We were stopped at a red light alongside a small truck, so I turned to the driver, and the windows was open, so I said “Scussi, Fortezza?” he pointed forward, [speaking Italian] then pointed to the right… then paused, then speaking more Italian, pointed at himself, and we figured he meant to just follow him, which was kewl. so we followed him, including a few weaves around other cars to stay up with him, which I was pretty impressed with. [Those of you keeping notes might also notice that by asking directions, and doing so again as soon as we got off course, we managed to continue to get closer to our destination, rather than farther away, or just circling it for long stretches of time. there’s a lesson in there for some of you.] So we follow this guy, and after a number of turns and traffic circles, he pulls to the side (obviously at his stop, and points out the window as we pass to the left, and sure enough [see that Maryrose? “sure enough” try mocking me now…] there were signs for the Fortezza (a large structure right near the train station). I wave back and scream “Grazie!” as we we drive around it (it was kinda like a small enclosed city wall, with a park and a building inside it, I think), and I’m looking at the map (I’d had it in my hand since we got off the highway, when Maryrose told me to direct her again.), and after we made it around the side of the Fortezza, we hit more construction. Since we were somewhat near, we decided to just park (I was elated.. if you didn’t remember, I was not the biggest fan of the bikes.).

So we park, and just left our stuff on the bikes, and started walking. (Since I’m a complete and utter moron, I left my passport in my bag.) As we were walking, we saw parked a b-e-a-u-t-i-f-u-l Lotus. We just kinda looked at it for a while. then headed onward. About a block later, not seeing the station, we asked again, [see, again with the asking… it’s a good thing.] and a guy pointed us down one block… we headed that way, and there was the train station. Sweet. We walked over to it, and Maryrose told me to stay put at the entrance in case someone we knew (Mindy and Becky or the girls) showed up, and she’d go looking around.

so I sat in at the entrance to the train station for quite a while… people watching is fun. it’s also fun to try to create your own conversations for people who are speaking a foreign language near you. A little while later Maryrose reappeared.. left again, and soon reappeared with Mindy and Becky. They had taken back roads and made it to the station a little while before us.

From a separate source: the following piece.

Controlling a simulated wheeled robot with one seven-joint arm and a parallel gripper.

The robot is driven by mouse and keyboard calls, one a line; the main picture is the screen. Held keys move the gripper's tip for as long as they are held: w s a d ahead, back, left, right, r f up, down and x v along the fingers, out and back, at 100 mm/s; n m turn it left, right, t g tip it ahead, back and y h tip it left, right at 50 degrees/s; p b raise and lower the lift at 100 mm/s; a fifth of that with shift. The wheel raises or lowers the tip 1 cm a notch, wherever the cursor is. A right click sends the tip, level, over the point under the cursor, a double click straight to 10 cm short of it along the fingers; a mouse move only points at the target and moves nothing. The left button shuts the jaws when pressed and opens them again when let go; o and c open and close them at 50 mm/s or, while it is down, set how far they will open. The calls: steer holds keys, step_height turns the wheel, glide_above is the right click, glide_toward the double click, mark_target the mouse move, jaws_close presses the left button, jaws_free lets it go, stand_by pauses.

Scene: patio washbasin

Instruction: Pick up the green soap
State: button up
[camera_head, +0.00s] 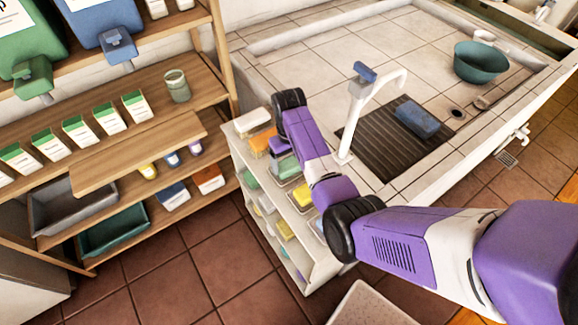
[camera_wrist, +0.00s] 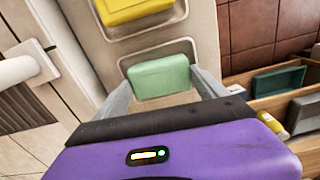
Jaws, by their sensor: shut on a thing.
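The green soap (camera_wrist: 160,77) is a pale green block between the two grey fingers of my gripper (camera_wrist: 163,84) in the wrist view. The gripper is shut on it, a finger at each end. The soap is over a pale soap dish (camera_wrist: 156,53); I cannot tell whether it still touches it. In the head view, the green soap (camera_head: 286,167) shows just below the purple end of my arm, at the white soap rack. The fingers are hard to make out there.
The white rack (camera_head: 292,272) holds several other soaps, including an orange one (camera_head: 261,143) and a yellow one (camera_wrist: 133,9) in a neighbouring dish. A white tap (camera_head: 352,120) and basin stand to the right. Wooden shelves (camera_head: 140,150) with bottles and boxes stand left.

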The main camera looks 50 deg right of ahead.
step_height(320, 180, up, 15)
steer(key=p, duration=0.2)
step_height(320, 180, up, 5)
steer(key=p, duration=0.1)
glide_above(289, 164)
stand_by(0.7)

We went to an Internet cafe, and Mindy and Maryrose checked their email to see if we’d heard from the girls, and Becky and I waited outside. Once they were done, Maryrose and I headed back to the bike, and our stuff was still there.. and there was much rejoicing. We hopped back on the bikes, and Maryrose told me to direct her back to the station. Crap. We managed to find it relatively soon.. but all the one way roads made it a bit more tricky than I had hoped. We followed Mindy and Becky, and eventually made it to the site where we’d be camping. We got our spot taken care of, brought the bikes down there… tipped them over a few times trying to set them on their kickstands, then finally got that all set up. Next was setting up the tent, which went just fine. We met a kindly old man camping right next to us from Holland. He spoke really good English, and explained that his wife likes 4 star hotels, and he likes camping, so every other year, they take separate vacations, and the opposite year, they vacation together. This year, he got to camp, an his wife was off somewhere else in fancy hotels. He seemed so friendly and almost cartoon-like in his appearance, that he didn’t seem real, and Maryrose and I seemed to find it funny whenever we saw him… [especially when he was sitting near us talking to the guy who was trying to score some pot].

So we got out tent set up, and our gear stowed, and headed off to a restaurant just down the street that gave s 10% discounts if we stayed at the camp. We got there, and the place seemed kinda fancy. Just beyond us, and still part of the restaurant I believe, was a fenced in soccer field where a bunch of guys were playing. that was kinda neat.

we ordered a bottle of wine, they all got big salads, I got a bowl of vegetable soup [it was amazingly good], then Mindy and Becky split a pizza, while Maryrose and I each had tortelli. It was quite filling. Afterwords, the 3 girls split 2 Tiramisu, and I had a coke. See, I don’t even like coke, but here, a cold coke is about equal to what I hope and pray sex is like. (And if sex isn’t as good as that coke, me and someone up there are going to have words…) We got the bill, and it had that cuperrto on it again.. so we asked what it was, and the guy said it was the service charge.. so essentially, it was the tip. So Maryrose had complained/talked the woman at lunch out of about half her tip. We found that funny. After that, it was late, and the wine was working its way through all of us [including Becky, who was becoming more corrupted by us every day], so we started to walk back. We took a roundabout way, and walked to this scenic overlook (our camp was at the top of this hill, next to this overlook that had a copy of a sculpture by Michaelangelo, I believe) So we looked out over Florence at night, and it was beautiful. After some time, we headed back, took showers (they have facilities at the camp site, thankfully) then headed to sleep. I’m not a huge fan of sleeping on the ground, mainly because I’d like to really enjoy sleep, and the ground is uncomfortable, and there wasn’t much room in the tent with 4 people and all our packs., and I couldn’t bend my right leg or left wrist… anyway, I didn’t sleep all that great, but I was just jazzed we wouldn’t be biking all day the next day.